━━━ Supplied data ━━━

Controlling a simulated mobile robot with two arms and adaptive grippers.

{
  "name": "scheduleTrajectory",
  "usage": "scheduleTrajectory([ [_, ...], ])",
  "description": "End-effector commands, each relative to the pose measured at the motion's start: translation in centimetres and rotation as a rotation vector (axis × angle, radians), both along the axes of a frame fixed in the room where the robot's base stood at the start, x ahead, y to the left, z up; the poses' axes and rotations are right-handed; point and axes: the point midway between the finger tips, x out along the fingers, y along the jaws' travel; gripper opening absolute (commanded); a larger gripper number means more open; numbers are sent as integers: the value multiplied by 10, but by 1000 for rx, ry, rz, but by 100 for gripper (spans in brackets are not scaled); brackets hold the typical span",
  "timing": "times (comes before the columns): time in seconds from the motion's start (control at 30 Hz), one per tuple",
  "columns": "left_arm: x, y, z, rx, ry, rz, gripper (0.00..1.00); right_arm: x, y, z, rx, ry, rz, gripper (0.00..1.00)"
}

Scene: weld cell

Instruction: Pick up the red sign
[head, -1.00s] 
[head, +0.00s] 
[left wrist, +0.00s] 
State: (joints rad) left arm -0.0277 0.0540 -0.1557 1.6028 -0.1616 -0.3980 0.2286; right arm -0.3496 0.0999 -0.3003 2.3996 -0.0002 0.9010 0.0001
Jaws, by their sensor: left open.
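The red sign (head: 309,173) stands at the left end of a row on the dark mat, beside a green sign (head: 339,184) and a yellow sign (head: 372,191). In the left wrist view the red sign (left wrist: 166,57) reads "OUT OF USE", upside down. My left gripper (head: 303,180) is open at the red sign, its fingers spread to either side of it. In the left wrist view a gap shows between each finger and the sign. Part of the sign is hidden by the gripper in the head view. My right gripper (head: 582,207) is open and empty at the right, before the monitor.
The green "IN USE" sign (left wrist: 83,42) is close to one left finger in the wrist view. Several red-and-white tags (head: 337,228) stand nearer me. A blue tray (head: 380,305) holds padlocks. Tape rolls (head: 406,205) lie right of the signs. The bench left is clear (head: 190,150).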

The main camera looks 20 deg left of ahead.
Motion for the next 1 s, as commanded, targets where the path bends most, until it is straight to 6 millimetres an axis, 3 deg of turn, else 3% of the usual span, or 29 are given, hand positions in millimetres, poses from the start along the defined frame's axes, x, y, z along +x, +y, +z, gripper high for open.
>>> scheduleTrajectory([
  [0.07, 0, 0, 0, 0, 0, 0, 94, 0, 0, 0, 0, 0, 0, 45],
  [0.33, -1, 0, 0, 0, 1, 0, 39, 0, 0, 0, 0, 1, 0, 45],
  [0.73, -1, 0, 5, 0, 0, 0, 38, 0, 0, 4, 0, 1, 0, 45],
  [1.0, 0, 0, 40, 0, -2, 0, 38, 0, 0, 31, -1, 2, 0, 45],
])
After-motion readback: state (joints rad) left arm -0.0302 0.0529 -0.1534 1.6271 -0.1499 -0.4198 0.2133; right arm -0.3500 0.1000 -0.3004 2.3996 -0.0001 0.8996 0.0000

━━━

# Your task
Give again the lines from the one with "(comes before the" to the one with "Instruction: Pick up the red sign", both lines included, exactly and with no other line.

# Finished answer
  "timing": "times (comes before the columns): time in seconds from the motion's start (control at 30 Hz), one per tuple",
  "columns": "left_arm: x, y, z, rx, ry, rz, gripper (0.00..1.00); right_arm: x, y, z, rx, ry, rz, gripper (0.00..1.00)"
}

Scene: weld cell

Instruction: Pick up the red sign

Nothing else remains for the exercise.